Select all lines in the records that include "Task".

____

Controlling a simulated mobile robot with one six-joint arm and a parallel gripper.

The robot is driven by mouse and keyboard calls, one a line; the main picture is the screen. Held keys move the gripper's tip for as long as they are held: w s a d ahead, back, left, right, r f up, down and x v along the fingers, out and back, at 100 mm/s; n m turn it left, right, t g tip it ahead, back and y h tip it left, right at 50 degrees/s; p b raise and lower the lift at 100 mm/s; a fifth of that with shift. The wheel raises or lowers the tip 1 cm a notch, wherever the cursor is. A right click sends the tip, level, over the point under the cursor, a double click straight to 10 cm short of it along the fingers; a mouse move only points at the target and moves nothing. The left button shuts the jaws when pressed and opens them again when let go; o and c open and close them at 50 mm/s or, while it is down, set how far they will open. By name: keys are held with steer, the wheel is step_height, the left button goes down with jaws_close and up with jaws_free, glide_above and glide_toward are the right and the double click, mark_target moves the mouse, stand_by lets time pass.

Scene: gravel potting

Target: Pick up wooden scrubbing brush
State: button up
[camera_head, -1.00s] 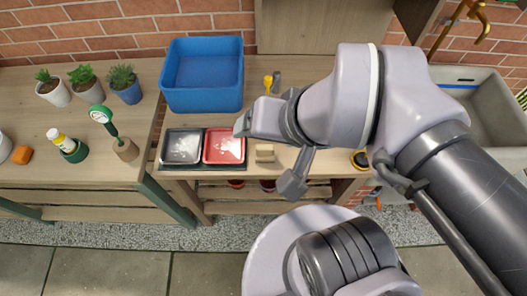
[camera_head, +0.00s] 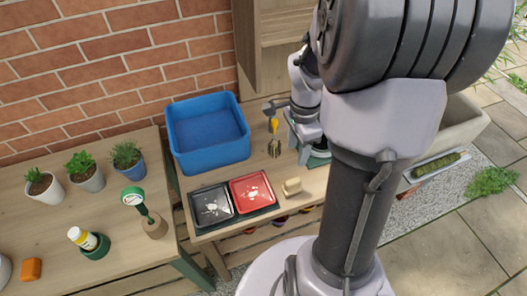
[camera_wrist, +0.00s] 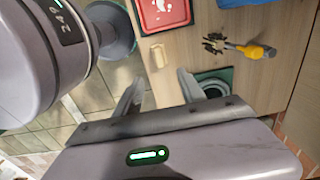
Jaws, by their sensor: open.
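A small tan wooden block (camera_head: 292,187), which looks like the wooden scrubbing brush, lies on the bench to the right of the red tray. It also shows in the wrist view (camera_wrist: 158,55), just beyond the fingertips; its bristles cannot be made out. My gripper (camera_wrist: 160,88) is open and empty above the bench, its fingers pointing toward the brush with a gap between. In the head view my arm partly hides the gripper, which hangs behind and right of the brush.
A red tray (camera_head: 254,188) and a black tray (camera_head: 211,206) sit left of the brush. A yellow-handled fork (camera_head: 274,139) lies behind it, near a blue bin (camera_head: 207,162). A round dark dish (camera_wrist: 214,88) on a green mat is close to my right finger. The bench's front edge is near.

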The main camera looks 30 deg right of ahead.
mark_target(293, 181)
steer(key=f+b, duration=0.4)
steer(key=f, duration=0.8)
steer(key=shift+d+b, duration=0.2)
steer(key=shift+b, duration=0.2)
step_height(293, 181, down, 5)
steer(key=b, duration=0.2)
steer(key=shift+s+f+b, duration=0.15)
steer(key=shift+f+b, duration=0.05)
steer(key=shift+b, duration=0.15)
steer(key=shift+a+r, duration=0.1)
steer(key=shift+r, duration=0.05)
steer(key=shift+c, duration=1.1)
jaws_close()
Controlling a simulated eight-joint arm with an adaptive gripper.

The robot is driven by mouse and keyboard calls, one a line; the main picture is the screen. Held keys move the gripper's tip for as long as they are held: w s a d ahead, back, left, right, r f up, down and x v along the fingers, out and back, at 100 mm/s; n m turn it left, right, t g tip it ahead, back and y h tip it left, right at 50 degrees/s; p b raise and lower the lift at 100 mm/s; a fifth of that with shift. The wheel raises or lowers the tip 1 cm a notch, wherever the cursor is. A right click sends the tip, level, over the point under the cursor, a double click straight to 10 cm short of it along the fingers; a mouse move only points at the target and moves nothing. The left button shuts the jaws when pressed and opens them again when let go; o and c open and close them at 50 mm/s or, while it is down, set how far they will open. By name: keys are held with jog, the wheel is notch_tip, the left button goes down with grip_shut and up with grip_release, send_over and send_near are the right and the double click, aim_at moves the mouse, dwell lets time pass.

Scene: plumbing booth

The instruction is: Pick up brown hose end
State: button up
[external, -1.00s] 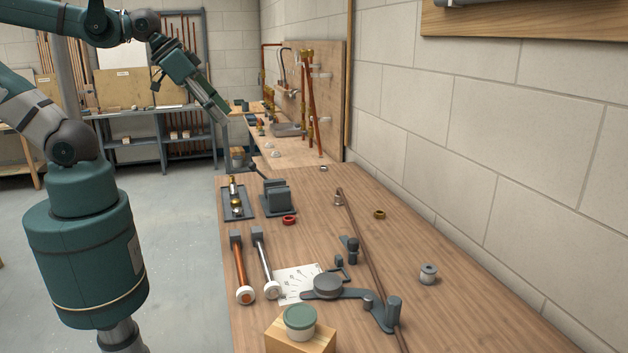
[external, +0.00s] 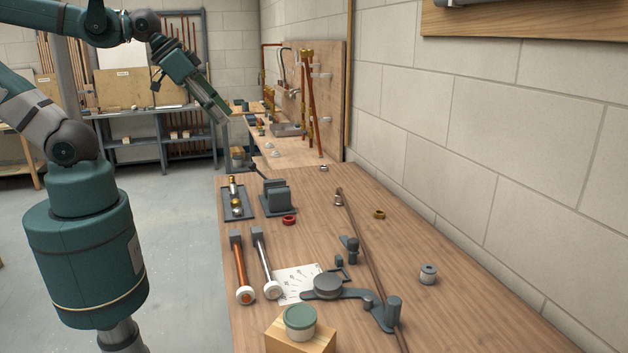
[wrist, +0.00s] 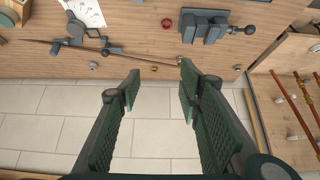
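A long thin brown hose (external: 362,238) lies along the bench. Its far end (external: 340,191) rests beside a small metal fitting (external: 338,201), and its near part passes by the grey bending tool (external: 345,292). In the wrist view the brown hose (wrist: 140,54) runs across the bench, and one end is close to the right fingertip in the picture. My gripper (external: 222,114) is high beyond the left side of the bench, apart from the hose. In the wrist view my gripper (wrist: 160,71) has its fingers wide apart with nothing between them.
A copper tube (external: 240,268) and a chrome tube (external: 265,262) lie at left. The block wall bounds the right side.

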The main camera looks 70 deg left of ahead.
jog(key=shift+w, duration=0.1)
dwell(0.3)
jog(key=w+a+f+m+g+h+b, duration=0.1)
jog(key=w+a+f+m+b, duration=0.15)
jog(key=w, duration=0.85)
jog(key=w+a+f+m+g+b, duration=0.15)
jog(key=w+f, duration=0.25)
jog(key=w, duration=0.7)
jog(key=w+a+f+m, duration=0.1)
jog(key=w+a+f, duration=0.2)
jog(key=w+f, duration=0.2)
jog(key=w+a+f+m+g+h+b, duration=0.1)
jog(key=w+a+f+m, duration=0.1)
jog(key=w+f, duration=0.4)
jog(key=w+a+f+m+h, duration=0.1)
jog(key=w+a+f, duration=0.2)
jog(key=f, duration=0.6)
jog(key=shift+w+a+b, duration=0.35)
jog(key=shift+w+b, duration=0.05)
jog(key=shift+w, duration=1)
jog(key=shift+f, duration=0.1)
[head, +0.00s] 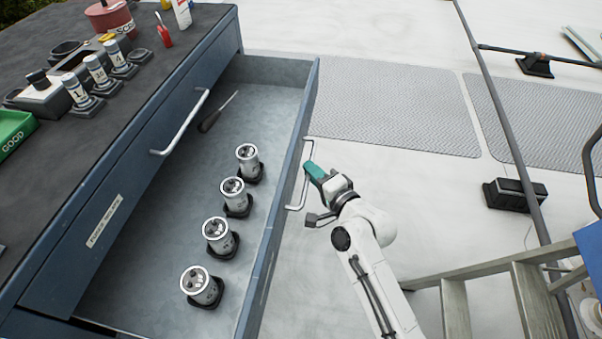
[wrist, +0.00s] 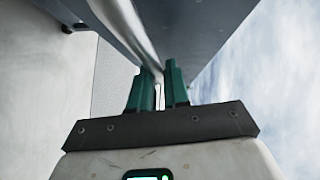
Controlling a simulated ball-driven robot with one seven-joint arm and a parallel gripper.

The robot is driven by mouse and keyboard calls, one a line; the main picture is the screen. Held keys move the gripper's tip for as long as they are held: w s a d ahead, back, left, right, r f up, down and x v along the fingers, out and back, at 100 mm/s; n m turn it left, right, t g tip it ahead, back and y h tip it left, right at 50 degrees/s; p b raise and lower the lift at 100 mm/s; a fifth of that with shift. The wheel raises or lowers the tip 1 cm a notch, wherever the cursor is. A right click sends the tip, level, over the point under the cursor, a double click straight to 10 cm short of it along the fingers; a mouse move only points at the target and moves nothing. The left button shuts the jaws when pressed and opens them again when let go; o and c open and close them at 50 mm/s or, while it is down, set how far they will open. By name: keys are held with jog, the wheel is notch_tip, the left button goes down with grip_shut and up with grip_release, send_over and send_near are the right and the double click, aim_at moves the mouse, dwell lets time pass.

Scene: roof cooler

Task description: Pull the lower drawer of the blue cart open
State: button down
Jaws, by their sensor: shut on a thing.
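The blue cart (head: 75,215) fills the left of the head view. Its lower drawer (head: 265,255) stands well out from the cart, with its inside in plain view. The drawer's silver bar handle (head: 304,185) is on its outer front. My gripper (head: 311,172), with green fingers, is at that handle and shut on it. In the wrist view the green fingers (wrist: 158,88) close around the handle bar (wrist: 136,32), beside the drawer front (wrist: 195,30). The exact contact is partly hidden by the fingers.
Several silver canisters (head: 217,236) in black holders and a screwdriver (head: 217,111) lie in the drawer. The upper drawer's handle (head: 181,123) shows above. More canisters (head: 97,72) and a green tray (head: 14,131) are on the cart top. A wooden ladder (head: 490,285) stands at lower right.

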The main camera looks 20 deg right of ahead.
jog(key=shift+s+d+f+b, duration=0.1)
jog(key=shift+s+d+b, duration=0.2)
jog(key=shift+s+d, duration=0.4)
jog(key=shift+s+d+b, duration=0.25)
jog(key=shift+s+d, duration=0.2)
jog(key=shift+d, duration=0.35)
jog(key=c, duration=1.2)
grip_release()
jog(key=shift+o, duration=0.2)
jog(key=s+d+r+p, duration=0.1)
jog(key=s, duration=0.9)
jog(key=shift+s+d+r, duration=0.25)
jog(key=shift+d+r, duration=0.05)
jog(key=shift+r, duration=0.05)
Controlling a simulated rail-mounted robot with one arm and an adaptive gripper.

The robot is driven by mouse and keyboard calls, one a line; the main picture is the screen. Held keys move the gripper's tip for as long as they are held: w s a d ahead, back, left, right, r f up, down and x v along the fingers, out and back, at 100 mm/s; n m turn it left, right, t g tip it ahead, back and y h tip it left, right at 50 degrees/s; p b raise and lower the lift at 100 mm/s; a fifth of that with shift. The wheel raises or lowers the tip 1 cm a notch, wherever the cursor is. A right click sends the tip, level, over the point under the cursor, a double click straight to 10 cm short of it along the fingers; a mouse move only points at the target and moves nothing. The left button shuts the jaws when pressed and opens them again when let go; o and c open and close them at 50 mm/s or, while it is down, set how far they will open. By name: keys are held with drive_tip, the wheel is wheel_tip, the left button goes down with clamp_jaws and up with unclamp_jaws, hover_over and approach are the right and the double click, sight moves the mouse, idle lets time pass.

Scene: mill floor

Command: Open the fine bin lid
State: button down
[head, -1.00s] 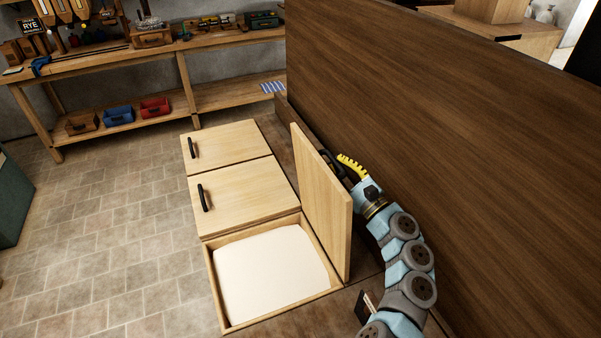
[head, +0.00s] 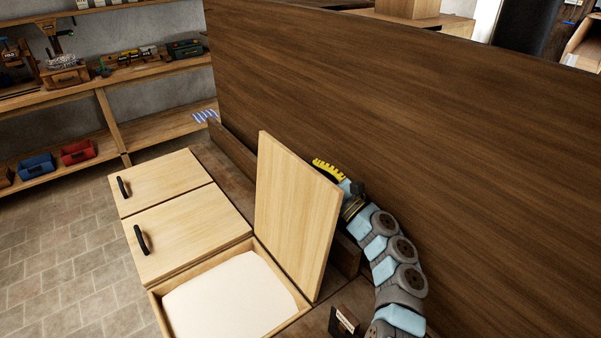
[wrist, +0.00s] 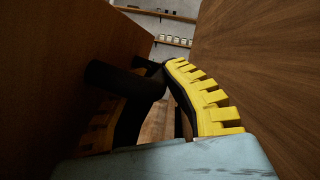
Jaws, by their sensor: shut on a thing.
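The raised bin lid (head: 292,215), a pale wooden panel, stands steeply up on the right side of the open bin (head: 293,324). Pale, flour-like material (head: 232,297) fills that bin. My gripper (head: 328,168) is behind the lid, between it and the tall dark board. In the wrist view, the black lid handle (wrist: 120,80) lies between the yellow fingers (wrist: 203,97), which are shut on it. The lid's handle side (wrist: 65,60) fills the left of that view. The left finger is mostly in shadow. No readable label marks which bin is the fine one.
Two shut bins with black handles, a middle one (head: 190,235) and a far one (head: 160,182), sit beyond the open bin. The tall dark wooden board (head: 450,150) stands close behind my gripper and arm. A small dark block (head: 344,322) sits near the open bin.

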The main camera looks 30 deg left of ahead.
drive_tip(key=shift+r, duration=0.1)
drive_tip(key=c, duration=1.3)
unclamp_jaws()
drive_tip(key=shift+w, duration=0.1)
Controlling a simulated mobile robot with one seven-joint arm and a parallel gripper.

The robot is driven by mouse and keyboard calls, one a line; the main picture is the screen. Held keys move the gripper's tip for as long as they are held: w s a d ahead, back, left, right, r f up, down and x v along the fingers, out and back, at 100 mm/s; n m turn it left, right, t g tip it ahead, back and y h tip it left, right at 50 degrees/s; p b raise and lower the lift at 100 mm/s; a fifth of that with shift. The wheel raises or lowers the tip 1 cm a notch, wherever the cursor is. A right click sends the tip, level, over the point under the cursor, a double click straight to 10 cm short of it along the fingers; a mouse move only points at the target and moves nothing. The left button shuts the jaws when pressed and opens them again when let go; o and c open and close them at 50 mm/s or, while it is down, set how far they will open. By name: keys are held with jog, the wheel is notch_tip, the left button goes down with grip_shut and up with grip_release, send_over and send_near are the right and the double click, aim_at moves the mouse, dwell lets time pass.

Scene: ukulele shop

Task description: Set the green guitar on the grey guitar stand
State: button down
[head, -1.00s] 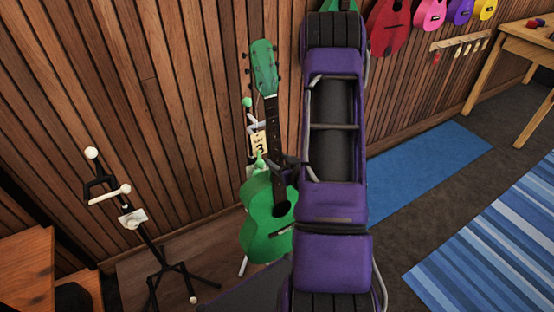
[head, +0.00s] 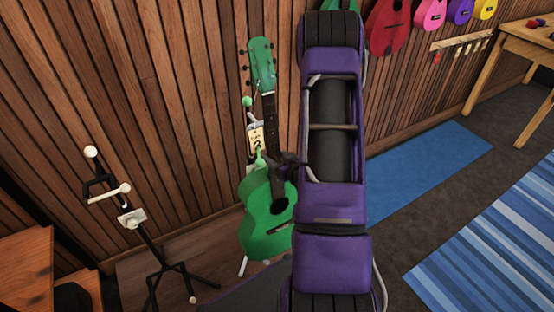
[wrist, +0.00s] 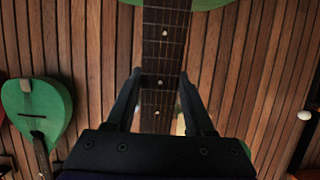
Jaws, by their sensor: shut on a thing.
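The green guitar (head: 258,228) is upright with its headstock up, in front of a pale grey stand (head: 242,266). It covers most of that stand; a green knob, a tag and a pale leg show around it. I cannot tell whether the guitar rests on the stand or hangs just off it. My gripper (head: 283,168), mostly behind my purple arm, is shut on the guitar's neck. In the wrist view the dark fretted neck (wrist: 160,75) runs between the two fingers (wrist: 160,100), and part of the green body shows at the top.
A black stand with pale pads (head: 147,235) is empty on the left, near wooden furniture (head: 25,265). The plank wall is close behind. Colourful instruments (head: 432,15) hang at the upper right. A blue mat (head: 430,165) and open floor lie right.

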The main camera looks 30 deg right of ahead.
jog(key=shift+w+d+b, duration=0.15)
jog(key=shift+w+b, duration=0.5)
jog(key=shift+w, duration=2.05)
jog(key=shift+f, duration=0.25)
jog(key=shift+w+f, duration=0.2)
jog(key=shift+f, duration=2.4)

____

**Result below:**
Task description: Pull the lower drawer of the blue cart open
Task description: Set the green guitar on the grey guitar stand

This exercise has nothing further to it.